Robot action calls
☆ ☆ ☆

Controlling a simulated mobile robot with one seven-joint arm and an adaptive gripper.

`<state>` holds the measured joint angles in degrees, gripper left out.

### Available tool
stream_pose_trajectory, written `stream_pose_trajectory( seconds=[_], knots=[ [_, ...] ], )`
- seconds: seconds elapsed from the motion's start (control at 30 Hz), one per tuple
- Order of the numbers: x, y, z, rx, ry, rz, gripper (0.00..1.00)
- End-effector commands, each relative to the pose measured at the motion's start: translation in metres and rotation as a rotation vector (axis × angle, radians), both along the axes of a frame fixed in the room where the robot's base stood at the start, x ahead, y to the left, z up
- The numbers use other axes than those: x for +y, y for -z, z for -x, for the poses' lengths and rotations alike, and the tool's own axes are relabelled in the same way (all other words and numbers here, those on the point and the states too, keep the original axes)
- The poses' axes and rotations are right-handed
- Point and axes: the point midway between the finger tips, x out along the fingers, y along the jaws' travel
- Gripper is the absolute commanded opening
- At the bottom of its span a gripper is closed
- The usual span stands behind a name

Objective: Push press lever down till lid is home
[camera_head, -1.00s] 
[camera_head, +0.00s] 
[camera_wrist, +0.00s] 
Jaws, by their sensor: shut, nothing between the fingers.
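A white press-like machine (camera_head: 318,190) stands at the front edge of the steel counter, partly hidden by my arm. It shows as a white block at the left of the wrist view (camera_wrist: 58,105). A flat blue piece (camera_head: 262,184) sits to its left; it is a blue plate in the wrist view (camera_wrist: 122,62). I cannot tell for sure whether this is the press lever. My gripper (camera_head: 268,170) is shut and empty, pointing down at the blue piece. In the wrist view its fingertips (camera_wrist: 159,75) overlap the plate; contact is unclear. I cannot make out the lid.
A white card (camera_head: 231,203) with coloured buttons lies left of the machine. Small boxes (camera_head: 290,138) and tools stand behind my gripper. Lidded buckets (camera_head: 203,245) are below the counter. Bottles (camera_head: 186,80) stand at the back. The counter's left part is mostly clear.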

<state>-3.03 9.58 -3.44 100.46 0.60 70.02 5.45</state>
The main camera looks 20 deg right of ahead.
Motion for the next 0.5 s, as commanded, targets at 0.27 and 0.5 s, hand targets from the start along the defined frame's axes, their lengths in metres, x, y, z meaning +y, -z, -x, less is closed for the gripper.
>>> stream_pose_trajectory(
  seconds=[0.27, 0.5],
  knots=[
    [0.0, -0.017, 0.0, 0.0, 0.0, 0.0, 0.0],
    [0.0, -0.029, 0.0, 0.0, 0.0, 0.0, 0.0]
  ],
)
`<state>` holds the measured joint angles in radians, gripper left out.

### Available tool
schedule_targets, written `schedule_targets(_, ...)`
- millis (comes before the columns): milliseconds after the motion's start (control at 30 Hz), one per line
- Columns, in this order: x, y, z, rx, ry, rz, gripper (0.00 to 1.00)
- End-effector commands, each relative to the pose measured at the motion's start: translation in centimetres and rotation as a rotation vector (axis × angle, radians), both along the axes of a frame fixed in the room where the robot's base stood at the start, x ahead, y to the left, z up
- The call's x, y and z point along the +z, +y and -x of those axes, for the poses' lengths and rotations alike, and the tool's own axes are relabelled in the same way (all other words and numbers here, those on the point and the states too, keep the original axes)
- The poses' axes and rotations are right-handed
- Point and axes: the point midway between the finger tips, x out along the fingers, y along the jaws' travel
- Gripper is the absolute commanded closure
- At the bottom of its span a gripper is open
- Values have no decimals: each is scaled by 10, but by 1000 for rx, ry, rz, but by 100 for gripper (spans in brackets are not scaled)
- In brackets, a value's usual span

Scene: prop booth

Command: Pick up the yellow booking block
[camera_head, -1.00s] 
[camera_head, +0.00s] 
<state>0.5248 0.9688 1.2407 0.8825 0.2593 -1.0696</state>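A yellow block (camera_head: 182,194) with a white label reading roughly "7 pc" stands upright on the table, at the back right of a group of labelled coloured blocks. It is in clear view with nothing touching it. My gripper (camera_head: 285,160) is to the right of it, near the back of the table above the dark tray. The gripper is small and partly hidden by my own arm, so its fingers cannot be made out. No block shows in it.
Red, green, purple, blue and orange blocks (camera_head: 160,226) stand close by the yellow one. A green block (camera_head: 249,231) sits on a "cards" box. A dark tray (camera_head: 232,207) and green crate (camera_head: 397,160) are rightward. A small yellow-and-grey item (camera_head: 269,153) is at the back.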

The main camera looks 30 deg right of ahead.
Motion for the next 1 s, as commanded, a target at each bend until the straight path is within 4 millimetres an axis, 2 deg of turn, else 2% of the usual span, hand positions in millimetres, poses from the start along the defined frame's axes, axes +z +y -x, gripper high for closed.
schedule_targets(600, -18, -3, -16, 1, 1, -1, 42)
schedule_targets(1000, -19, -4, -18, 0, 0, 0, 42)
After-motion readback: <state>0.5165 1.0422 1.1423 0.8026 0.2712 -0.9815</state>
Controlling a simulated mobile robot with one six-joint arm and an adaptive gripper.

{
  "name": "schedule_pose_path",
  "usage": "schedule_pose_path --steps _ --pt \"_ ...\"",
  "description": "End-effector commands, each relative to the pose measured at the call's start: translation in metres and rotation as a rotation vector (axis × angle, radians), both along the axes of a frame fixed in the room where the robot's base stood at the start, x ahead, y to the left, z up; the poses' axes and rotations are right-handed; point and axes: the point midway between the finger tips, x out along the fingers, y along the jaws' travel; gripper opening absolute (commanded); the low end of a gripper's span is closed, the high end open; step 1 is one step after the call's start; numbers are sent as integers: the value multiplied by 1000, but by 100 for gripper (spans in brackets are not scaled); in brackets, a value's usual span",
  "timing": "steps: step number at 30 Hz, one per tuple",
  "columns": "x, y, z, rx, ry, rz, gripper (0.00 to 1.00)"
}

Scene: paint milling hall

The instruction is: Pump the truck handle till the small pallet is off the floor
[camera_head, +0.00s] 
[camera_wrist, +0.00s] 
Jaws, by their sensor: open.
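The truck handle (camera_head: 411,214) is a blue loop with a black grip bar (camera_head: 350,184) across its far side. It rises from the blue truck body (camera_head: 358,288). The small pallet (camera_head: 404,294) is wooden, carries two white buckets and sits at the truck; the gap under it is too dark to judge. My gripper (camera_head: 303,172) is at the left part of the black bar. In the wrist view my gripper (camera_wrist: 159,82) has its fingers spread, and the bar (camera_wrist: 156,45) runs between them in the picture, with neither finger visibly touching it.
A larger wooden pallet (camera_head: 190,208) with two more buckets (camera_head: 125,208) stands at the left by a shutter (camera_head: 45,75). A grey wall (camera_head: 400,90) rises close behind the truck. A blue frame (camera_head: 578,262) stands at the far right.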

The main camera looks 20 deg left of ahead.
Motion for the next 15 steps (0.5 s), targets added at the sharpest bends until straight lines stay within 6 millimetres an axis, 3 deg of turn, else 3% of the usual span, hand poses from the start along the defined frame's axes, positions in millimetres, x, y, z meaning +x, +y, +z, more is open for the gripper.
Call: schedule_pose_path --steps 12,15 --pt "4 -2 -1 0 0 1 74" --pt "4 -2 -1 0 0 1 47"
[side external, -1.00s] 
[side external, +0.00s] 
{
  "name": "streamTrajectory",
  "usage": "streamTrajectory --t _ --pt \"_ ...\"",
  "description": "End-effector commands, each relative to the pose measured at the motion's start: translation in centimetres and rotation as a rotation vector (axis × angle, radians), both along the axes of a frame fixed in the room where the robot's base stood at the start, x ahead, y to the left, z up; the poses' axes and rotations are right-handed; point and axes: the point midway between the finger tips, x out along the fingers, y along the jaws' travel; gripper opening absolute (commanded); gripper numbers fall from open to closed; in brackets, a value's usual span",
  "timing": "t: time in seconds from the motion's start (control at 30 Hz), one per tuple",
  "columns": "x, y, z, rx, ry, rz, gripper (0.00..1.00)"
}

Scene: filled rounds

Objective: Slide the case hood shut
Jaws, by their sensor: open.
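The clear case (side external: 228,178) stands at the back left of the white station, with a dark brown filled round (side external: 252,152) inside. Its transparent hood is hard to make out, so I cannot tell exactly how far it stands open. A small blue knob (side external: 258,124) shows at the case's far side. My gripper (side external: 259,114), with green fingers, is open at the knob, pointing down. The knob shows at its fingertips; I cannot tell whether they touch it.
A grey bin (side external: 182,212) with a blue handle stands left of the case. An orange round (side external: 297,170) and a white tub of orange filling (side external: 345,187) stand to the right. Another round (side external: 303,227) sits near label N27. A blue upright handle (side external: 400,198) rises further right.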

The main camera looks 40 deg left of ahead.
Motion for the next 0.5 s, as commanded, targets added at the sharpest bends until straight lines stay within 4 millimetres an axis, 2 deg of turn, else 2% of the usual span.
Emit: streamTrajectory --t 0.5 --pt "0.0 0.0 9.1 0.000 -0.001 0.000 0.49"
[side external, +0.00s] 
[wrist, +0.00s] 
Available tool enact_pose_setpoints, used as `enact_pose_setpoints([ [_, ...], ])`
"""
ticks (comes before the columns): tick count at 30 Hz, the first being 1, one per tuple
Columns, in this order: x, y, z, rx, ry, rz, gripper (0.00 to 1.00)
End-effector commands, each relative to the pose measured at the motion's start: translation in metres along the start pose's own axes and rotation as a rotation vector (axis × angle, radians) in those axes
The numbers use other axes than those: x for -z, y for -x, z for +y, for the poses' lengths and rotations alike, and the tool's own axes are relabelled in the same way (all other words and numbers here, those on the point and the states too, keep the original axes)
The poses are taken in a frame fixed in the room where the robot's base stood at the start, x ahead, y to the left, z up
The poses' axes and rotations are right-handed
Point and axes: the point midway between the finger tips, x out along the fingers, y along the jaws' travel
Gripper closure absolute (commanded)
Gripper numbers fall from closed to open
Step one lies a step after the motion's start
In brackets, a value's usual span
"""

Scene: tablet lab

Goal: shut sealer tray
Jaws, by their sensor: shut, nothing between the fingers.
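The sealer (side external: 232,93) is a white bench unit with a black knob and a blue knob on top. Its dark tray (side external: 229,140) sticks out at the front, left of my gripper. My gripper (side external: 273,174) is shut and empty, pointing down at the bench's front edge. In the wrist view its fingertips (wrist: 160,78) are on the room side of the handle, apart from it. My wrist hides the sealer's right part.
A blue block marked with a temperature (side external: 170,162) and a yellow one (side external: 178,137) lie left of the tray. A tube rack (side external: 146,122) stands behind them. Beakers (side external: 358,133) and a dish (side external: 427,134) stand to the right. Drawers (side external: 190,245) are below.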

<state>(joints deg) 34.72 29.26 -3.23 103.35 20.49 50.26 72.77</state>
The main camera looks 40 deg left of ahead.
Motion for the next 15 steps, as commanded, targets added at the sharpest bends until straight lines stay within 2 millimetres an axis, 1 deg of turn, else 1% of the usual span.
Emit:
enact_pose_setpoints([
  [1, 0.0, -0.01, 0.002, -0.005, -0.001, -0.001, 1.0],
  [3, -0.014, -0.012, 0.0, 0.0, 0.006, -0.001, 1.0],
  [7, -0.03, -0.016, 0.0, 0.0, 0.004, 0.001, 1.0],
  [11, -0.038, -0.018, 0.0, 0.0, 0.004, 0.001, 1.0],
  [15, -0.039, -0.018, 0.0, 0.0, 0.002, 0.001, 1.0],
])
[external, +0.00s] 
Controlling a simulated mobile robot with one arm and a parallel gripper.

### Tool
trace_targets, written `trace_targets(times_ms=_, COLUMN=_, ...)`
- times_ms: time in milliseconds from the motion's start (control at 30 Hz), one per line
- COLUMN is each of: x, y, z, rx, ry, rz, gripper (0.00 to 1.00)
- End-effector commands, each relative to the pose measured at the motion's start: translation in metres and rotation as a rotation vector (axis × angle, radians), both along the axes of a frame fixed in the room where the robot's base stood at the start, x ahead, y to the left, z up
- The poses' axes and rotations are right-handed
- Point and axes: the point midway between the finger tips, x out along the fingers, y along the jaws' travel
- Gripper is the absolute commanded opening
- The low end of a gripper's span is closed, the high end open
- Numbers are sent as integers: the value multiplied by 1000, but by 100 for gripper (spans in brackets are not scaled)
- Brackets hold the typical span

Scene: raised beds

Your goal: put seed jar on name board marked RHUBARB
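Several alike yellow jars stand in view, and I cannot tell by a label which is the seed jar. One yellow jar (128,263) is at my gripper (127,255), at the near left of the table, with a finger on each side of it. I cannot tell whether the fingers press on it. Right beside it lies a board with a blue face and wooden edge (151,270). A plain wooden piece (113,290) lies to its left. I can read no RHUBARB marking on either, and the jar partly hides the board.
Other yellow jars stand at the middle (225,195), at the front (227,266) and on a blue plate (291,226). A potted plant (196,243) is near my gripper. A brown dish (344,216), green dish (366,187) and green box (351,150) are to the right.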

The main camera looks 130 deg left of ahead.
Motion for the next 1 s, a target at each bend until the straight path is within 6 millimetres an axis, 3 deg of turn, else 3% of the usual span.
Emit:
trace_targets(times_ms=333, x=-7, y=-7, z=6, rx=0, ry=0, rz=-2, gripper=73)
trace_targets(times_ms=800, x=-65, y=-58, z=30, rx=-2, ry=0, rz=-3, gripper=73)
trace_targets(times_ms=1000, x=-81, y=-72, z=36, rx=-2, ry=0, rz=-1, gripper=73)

☆ ☆ ☆

= Short exercise =
Lines containing the string "timing" are to be selected and copied.

= Answer to the problem =
  "timing": "steps: step number at 30 Hz, one per tuple",
  "timing": "t: time in seconds from the motion's start (control at 30 Hz), one per tuple",

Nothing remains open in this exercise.